* YOUR TASK *
Starting at the line that has "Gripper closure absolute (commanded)" and stopping after the line that has "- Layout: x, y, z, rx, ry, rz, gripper", reproduce the listing below exactly; omit everything else.

(Records of robot episodes)

--- START ---

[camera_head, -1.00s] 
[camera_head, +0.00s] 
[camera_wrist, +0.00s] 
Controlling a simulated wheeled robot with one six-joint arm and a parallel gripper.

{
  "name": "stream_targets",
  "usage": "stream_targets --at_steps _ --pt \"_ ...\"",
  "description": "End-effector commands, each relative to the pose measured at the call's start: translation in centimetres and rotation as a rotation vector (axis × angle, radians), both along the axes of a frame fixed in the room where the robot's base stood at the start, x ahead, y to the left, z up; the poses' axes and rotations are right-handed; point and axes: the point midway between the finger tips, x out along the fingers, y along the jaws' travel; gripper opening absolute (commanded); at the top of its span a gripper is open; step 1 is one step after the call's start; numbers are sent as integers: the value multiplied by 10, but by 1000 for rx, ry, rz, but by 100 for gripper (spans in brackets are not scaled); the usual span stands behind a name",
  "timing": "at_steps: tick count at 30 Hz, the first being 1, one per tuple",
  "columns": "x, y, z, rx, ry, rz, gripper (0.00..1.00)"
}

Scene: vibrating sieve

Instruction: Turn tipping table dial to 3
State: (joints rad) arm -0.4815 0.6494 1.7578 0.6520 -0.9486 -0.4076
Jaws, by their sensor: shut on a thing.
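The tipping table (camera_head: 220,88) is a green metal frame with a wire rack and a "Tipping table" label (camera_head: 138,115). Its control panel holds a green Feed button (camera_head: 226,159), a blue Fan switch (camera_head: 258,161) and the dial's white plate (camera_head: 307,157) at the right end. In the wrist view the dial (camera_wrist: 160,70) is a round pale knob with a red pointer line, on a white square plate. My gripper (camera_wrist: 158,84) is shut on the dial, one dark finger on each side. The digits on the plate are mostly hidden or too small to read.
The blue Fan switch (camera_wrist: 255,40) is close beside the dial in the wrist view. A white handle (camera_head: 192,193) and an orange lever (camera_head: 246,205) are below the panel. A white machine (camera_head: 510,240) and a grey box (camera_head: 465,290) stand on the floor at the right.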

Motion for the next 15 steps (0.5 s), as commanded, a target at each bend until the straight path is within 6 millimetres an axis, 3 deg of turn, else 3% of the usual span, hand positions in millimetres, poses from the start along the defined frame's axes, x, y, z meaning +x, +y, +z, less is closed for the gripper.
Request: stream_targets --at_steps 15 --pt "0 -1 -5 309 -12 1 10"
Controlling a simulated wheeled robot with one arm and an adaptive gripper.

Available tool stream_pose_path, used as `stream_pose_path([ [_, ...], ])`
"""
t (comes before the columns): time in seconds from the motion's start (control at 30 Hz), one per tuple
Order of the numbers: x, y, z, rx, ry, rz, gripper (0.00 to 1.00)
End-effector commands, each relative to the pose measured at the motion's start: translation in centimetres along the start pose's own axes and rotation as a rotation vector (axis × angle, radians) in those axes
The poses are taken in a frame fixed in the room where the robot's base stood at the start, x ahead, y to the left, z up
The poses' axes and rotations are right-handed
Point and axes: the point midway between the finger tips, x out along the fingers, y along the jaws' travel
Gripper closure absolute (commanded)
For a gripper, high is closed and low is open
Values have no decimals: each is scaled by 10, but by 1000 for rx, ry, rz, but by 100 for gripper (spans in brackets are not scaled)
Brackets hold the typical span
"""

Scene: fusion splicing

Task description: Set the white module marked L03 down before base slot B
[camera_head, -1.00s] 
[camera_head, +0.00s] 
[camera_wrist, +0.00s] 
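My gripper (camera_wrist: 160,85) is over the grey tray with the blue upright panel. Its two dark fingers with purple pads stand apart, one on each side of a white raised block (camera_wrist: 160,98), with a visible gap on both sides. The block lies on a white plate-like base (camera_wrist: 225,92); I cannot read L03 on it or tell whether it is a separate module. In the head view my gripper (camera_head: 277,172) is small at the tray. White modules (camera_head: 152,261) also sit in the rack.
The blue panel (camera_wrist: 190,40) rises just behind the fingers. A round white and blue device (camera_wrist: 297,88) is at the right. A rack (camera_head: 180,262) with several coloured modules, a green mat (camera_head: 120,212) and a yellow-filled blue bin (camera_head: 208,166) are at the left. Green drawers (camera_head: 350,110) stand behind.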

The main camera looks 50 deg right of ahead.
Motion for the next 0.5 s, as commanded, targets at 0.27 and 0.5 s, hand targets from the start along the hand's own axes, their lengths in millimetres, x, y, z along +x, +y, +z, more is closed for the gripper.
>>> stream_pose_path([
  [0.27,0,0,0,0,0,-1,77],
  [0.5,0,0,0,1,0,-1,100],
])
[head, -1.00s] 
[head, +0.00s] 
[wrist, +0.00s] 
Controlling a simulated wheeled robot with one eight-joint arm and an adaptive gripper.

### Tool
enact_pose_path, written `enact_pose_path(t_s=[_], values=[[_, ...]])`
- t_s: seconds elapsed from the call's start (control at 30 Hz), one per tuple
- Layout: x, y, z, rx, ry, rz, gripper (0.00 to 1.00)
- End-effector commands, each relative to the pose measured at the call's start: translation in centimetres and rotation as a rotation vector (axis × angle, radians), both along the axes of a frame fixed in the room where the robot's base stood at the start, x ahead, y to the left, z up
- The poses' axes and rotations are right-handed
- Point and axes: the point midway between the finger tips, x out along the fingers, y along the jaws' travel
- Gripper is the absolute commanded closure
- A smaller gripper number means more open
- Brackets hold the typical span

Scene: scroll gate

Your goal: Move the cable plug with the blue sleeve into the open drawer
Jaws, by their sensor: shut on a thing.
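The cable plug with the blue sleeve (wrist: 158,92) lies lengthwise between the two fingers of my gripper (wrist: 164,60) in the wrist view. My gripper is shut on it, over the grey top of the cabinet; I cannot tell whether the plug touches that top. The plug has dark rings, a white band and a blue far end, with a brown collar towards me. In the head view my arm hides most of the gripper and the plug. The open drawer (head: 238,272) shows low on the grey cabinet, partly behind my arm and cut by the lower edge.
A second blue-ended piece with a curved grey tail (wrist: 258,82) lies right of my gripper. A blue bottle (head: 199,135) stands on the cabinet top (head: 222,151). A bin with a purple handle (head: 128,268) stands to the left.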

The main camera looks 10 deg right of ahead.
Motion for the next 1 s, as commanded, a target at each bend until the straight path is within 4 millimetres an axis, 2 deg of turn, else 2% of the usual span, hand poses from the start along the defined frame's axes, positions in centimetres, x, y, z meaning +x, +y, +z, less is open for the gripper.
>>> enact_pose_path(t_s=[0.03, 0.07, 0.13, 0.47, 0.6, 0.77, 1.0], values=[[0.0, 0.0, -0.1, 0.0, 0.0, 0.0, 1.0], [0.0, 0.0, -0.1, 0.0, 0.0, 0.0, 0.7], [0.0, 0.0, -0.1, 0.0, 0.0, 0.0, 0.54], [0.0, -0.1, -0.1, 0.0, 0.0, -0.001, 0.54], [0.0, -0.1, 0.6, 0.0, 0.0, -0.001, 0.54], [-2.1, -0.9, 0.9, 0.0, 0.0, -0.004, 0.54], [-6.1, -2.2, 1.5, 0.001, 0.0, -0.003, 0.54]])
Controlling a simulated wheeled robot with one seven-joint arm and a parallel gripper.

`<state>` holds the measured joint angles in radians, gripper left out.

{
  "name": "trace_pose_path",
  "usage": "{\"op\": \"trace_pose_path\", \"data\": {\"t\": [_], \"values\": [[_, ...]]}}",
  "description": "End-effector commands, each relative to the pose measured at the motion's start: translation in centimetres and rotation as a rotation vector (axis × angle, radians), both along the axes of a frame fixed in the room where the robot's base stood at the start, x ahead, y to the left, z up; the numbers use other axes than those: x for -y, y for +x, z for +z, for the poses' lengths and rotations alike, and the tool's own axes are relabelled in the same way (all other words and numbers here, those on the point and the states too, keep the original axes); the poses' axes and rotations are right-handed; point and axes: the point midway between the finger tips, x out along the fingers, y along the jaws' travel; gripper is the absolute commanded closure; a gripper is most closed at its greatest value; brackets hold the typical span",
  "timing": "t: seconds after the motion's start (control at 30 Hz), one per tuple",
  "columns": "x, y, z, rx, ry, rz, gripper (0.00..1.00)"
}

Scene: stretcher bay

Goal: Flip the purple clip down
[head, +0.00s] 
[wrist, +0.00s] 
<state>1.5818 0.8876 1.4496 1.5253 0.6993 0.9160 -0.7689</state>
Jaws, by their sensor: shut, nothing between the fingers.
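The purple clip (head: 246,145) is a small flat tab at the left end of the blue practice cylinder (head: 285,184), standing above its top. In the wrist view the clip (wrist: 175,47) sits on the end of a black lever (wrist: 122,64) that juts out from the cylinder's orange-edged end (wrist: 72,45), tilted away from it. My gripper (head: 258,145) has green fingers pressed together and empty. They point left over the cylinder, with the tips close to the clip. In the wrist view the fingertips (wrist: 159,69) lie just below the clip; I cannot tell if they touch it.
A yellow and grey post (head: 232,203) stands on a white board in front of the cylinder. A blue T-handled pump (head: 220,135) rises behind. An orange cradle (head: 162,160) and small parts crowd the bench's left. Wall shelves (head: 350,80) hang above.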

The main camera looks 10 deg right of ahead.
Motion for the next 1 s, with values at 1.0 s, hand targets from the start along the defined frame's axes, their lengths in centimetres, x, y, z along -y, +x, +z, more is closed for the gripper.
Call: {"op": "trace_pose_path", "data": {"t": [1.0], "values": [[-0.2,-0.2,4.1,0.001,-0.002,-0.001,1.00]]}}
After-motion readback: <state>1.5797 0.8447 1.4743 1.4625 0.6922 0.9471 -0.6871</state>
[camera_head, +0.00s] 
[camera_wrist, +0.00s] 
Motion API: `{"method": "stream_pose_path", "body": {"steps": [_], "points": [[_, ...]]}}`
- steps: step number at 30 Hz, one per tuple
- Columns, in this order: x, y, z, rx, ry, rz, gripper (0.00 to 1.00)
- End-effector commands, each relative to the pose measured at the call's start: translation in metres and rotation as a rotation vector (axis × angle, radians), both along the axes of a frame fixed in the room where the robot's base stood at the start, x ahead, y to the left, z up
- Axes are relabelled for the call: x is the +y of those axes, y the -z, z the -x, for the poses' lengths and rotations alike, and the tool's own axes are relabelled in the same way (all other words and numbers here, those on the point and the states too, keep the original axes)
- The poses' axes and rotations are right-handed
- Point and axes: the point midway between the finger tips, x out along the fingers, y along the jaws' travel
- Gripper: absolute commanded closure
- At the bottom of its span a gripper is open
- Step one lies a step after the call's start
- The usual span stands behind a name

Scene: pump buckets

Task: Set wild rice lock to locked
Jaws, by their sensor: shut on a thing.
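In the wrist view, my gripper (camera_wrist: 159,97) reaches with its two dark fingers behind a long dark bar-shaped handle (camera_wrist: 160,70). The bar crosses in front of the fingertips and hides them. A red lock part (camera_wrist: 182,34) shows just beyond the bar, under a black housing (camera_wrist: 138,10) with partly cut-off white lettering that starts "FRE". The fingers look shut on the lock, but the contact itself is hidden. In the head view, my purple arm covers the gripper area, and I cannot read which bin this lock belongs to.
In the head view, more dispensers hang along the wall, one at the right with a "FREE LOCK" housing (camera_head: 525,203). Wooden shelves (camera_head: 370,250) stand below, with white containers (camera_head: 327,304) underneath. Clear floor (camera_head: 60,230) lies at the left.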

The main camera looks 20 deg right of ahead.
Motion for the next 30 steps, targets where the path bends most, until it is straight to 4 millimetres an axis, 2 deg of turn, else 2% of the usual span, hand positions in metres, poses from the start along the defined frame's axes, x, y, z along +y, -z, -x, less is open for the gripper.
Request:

--- END ---

* WRITTEN ANSWER *
Gripper closure absolute (commanded)
For a gripper, high is closed and low is open
Values have no decimals: each is scaled by 10, but by 1000 for rx, ry, rz, but by 100 for gripper (spans in brackets are not scaled)
Brackets hold the typical span
"""

Scene: fusion splicing

Task description: Set the white module marked L03 down before base slot B
[camera_head, -1.00s] 
[camera_head, +0.00s] 
[camera_wrist, +0.00s] 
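My gripper (camera_wrist: 160,85) is over the grey tray with the blue upright panel. Its two dark fingers with purple pads stand apart, one on each side of a white raised block (camera_wrist: 160,98), with a visible gap on both sides. The block lies on a white plate-like base (camera_wrist: 225,92); I cannot read L03 on it or tell whether it is a separate module. In the head view my gripper (camera_head: 277,172) is small at the tray. White modules (camera_head: 152,261) also sit in the rack.
The blue panel (camera_wrist: 190,40) rises just behind the fingers. A round white and blue device (camera_wrist: 297,88) is at the right. A rack (camera_head: 180,262) with several coloured modules, a green mat (camera_head: 120,212) and a yellow-filled blue bin (camera_head: 208,166) are at the left. Green drawers (camera_head: 350,110) stand behind.

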The main camera looks 50 deg right of ahead.
Motion for the next 0.5 s, as commanded, targets at 0.27 and 0.5 s, hand targets from the start along the hand's own axes, their lengths in millimetres, x, y, z along +x, +y, +z, more is closed for the gripper.
>>> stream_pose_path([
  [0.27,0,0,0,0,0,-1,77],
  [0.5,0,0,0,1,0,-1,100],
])
[head, -1.00s] 
[head, +0.00s] 
[wrist, +0.00s] 
Controlling a simulated wheeled robot with one eight-joint arm and an adaptive gripper.

### Tool
enact_pose_path, written `enact_pose_path(t_s=[_], values=[[_, ...]])`
- t_s: seconds elapsed from the call's start (control at 30 Hz), one per tuple
- Layout: x, y, z, rx, ry, rz, gripper (0.00 to 1.00)

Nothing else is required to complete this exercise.